Developing a statistical explanation for the alleged IEBC Algorithm
Assuming there are no shortcomings that make the pollsters not to properly estimate public opinion, shortcomings that range from finances, adequate sampling, improper weighting due to lack of skills and weighting parameters, ample time for thorough analysis and so forth, we would expect that the sampling methodology that accounts for all possible diversities within the population would accurately capture the overall feeling of the population on any given matter, including but not limited to the feeling of how the population intends to vote.
When I was thinking about the implications of the paragraph above, I realized that if the results were streaming randomly from random polling stations across the country, then at some point in time the results that had been received across the country represented an adequate sample that an opinion pollster could have used to accurately predict the final results.
A number of statisticians use above scenario to conduct what they call exit polls. Exit polls that have proven to be more accurate than Opinion Polls normally conduct such polls on about 2,000 to 5,000 voters immediately they have voted. Thus, if we can deduce the point in time to start considering the likelihood that people had voted in a certain way, then it is the point in time when about 2000 to 5000 total votes cast have been reported.
Now let us assume at least 2000 results have streamed in from truly random polling stations across the country. This batch of truly random results should give an indication of how the voting pattern is going to be. After further polling stations stream in their votes, we would expect that these future batches of results should make the voting pattern clearer as they add onto the previous batch, not fuzzier. It is like an Opinion Pollster collecting larger and larger samples for analysis.

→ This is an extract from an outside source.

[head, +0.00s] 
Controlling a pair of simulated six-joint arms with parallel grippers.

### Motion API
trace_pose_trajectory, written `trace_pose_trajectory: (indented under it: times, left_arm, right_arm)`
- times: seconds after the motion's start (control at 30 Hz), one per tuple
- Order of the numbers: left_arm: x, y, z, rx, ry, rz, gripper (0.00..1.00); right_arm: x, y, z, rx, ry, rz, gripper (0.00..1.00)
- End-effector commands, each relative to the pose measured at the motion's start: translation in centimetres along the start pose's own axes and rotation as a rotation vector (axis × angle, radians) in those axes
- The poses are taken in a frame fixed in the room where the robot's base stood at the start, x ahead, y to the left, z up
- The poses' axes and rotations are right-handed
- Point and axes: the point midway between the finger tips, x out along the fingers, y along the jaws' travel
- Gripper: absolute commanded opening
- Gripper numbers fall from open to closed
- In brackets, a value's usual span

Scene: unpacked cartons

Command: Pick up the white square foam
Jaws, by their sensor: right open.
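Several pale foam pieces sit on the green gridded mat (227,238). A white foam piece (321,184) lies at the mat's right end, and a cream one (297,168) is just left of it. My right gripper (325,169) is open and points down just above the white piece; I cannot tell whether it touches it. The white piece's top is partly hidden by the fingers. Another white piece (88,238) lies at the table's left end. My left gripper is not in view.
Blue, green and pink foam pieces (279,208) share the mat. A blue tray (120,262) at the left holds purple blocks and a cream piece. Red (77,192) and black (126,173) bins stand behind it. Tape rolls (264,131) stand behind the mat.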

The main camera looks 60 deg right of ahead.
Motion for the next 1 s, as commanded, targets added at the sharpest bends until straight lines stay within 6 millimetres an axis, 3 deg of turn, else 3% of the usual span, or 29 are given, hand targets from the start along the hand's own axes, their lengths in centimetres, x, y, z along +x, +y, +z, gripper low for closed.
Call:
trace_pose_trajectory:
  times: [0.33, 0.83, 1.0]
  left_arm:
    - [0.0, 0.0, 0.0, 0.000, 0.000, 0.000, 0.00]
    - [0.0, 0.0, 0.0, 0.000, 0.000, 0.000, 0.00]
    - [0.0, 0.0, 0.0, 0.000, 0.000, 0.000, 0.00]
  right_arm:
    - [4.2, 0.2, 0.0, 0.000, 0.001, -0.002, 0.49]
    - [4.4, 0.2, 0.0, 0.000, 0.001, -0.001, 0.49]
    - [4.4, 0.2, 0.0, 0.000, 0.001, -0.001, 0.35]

For example, if at the time a total of 2,000 votes cast had been reported the leading candidate had 54% of the vote and the second candidate had 44% of the vote, and that if the final result were going to turn out as 53.5% and 45.5% respectively, then as total votes reported continue to increase, the candidates’ percentages should slowly shift towards the 53.5% and 45.5% figures.
As can be seen, the above is a logical explanation that should remove any doubts that some IEBC Algorithm was used to doctor the results during transmission. To explain those many words in figures, I have come up with a simple mathematical model to help explain the concept in a much simpler manner. The model is presented in the Table and Figure below.
The Table above contains hypothetical Presidential results between Raila Odinga and Uhuru Kenyatta that would have been collected every four hours over a period of four days presumably on 8th, 9th, 10th, and 11th August 2017. The hypothetical Uhuru and Raila votes were generated such that the percentage results for Uhuru and Raila were not significantly different from the initial percentages shown as 43.8% for Raila and 54.5% for Uhuru in the second row of the table.
Having generated the data that would closely mimic data randomly streaming in from random polling stations over time, the data was scatter plotted to see the type of regression line that would be generated if this hypothetical data was subjected to the same treatment the actual real life data was subjected to and reported in this previous article. The regression graph is shown below.
The figure above shows that when results stream in randomly over time, and each random batch of results accurately approximate the overall voting pattern, then when a best line of fit is generated by plotting two seemingly unrelated variables that best line of fit matches a best line of fit that would otherwise have been generated from correlated variables.
Conclusion
It has been understood and probably accepted that the Amollo Otiende formula is a direct indication that the presidential results were manipulated during the course of the transmission. However, the science of opinion polling and sampling clearly demonstrate that a similar formula could still be generated if results were streaming in in a pure random manner. The formula presented by Amollo Otiende should therefore not be taken as the sure proof that the results transmission were interfered with through an implementation of an alleged IEBC Algorithm.